- [Work to be completed]
Go to the line that contains "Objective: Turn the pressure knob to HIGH" and extract it along with every line after it, exactly, through the end of the data below.
### Available data ###
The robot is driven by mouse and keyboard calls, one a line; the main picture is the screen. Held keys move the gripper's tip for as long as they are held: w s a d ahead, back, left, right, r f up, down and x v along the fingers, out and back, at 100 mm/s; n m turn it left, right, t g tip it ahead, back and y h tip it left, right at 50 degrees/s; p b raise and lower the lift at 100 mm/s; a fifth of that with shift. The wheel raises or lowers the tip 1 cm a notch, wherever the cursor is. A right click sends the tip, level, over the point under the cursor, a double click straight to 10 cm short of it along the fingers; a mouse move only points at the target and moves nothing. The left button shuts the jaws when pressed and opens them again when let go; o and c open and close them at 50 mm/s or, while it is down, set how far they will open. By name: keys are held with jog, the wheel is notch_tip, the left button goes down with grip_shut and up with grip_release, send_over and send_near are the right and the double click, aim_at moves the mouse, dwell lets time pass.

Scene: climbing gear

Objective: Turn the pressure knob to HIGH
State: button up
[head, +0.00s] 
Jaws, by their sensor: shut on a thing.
###
- [Task solution]
Objective: Turn the pressure knob to HIGH
State: button up
[head, +0.00s] 
Jaws, by their sensor: shut on a thing.

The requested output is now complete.